Did you know that conductors carry “Shhh” cards? They’re supposed to hand them out to violators. I’ve never seen one used. I wonder if it’s like soccer, where the ref takes out the card and writes in his little notepad. If there were a conductor in my car during my incident, he/she would have given a card to the woman for “flopping.”

Dave: Now hold on a minute, Comrade Marshkov.  There's a bit of waffling here.  On one hand, you want to have a quiet conversation, but on the other hand, it should be 15 seconds or less?  Are you telling me that you were shushed over a 15 second conversation?   Even a high anxiety shusher would wait a little longer than that.  Are you dictating rules as they suit you? There's that Stalin tendency again.

I've heard about the "Shhh" cards.  I've never seen a conductor use one.  Moreover, I've never seen a conductor get involved in a shush session.

Marsh: This woman was absolutely an “impatient shusher.” I didn’t get ten words out of my mouth before she sprung into action. She was drunk with perceived power, like Bobby Brady when he wore that safety monitor armband. I’m now convinced more than ever of my innocence.  VICTORY IS MINE!

Bobby Brady, with SHHH monitor armband
The quiet car program was deployed due to complaints about mobile phone abuse, and I applaud it.  A person is 82.9 percent more likely to be louder on a mobile phone than in person. I hate phones.  That said, it’s impossible to have a truly quiet car. Trains are noisy. They have engines, whistles, and over-modulated announcements booming from the loudspeakers.  So how about if from now on, I promise to channel Teddy Roosevelt instead of Stalin?  I will speak softly and carry a big stick to whack impatient shushers.

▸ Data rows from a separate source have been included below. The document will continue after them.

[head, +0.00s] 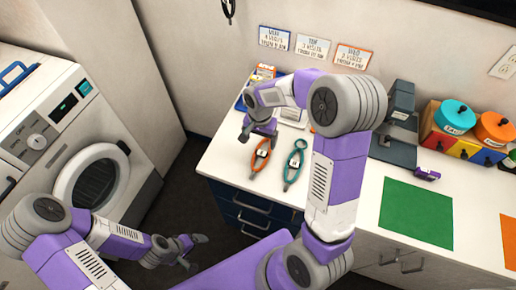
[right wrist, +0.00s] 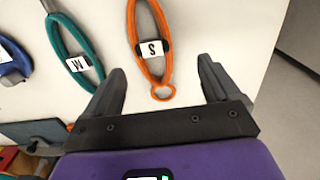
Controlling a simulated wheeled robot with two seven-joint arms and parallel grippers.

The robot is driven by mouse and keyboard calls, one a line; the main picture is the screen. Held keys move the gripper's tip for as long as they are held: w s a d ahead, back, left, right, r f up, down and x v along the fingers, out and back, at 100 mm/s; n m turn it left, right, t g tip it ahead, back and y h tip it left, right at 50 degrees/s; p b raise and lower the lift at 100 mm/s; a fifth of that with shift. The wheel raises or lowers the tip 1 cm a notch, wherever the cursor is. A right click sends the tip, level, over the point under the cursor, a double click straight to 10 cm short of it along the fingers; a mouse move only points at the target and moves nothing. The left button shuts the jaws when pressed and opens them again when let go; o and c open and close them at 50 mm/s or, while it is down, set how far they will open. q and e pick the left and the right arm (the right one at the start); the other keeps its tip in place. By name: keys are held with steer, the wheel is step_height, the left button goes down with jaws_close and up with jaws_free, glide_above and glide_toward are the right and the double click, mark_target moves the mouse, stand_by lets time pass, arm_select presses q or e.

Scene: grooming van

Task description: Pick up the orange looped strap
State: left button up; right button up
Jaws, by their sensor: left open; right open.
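The orange looped strap (head: 261,157) lies flat on the white counter near its left front edge in the head view. In the right wrist view the orange looped strap (right wrist: 135,35) shows a white S label and a small ring at its near end. My right gripper (head: 258,132) is above the counter just behind the strap. In the right wrist view my right gripper (right wrist: 163,82) is open, with the ring end between its fingertips in the picture; touching cannot be told. My left gripper (head: 197,246) is open and low in front of the washer, away from the counter.
A teal looped strap (head: 294,165) with an M label lies right of the orange one; a blue item (right wrist: 14,62) lies beyond it. A green mat (head: 416,212) and colored canisters (head: 453,117) are farther right. A washing machine (head: 70,140) stands left, across a floor gap.

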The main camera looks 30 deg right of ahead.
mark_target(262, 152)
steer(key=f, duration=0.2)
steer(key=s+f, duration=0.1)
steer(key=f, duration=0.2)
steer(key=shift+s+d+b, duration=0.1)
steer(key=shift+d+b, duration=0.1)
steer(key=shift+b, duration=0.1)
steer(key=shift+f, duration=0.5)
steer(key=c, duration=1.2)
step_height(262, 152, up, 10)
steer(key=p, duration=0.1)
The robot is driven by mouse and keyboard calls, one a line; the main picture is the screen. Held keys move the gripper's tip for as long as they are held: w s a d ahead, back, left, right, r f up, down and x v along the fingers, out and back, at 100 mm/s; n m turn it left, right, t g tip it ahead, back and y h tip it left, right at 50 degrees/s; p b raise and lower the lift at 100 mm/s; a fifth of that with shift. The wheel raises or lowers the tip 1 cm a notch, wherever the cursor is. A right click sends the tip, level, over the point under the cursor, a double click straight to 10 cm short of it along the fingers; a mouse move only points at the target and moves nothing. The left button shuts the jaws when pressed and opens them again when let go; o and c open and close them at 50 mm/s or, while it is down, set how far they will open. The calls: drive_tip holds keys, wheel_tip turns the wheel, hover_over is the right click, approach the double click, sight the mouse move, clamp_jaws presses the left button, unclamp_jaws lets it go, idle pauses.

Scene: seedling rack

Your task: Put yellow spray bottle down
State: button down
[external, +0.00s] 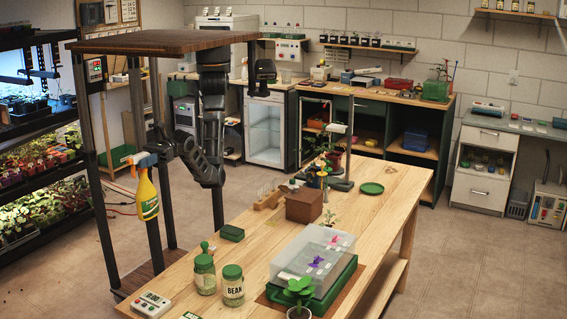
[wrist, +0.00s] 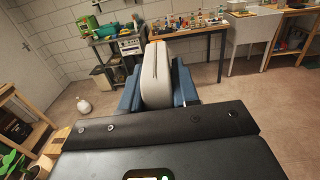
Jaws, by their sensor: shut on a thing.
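The yellow spray bottle (external: 147,195) has an orange spray head and a green label. It hangs upright in the air in the external view, left of the wooden table and clear of its top. My gripper (external: 150,158) is shut on it at the spray head. The yellow body is hidden in that view.
The wooden table (external: 385,215) holds jars (external: 233,287), a clear-lidded green tray (external: 340,281), a brown box (external: 304,206), a small green box (external: 231,233) and a scale (external: 151,304). Lit plant shelves (external: 40,165) stand at left. The table's right side has bare room.

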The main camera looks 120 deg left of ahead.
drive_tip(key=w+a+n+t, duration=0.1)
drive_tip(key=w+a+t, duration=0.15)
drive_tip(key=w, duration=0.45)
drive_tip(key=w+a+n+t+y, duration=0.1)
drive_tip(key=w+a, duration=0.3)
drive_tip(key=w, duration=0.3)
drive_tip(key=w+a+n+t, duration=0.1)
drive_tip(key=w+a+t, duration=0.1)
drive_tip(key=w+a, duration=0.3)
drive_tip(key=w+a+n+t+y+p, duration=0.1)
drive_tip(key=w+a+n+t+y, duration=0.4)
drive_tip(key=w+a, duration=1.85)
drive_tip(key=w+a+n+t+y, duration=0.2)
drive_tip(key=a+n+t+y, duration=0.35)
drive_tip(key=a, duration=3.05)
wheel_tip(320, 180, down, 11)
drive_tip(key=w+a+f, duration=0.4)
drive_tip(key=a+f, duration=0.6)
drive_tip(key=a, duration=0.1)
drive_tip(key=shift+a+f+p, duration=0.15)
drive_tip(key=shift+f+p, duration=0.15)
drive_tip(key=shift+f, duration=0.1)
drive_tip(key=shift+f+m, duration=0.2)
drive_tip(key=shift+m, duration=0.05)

Dave: You may not be able to have a completely quiet car, but you can have quiet humans in the car.  How about we compromise? The rule should be, “Don't speak at all, carry a big stick, and you get to whack impatient shushers and others who speak, sneeze, cough, snore, sigh, or moan.”  Deal?

Marsh: Deal.

Dave: Looks like we have a proposal to write to the MTA.

Thanks Marsh, for your contribution.  And once again, for tolerating my Anna Wintour tendencies.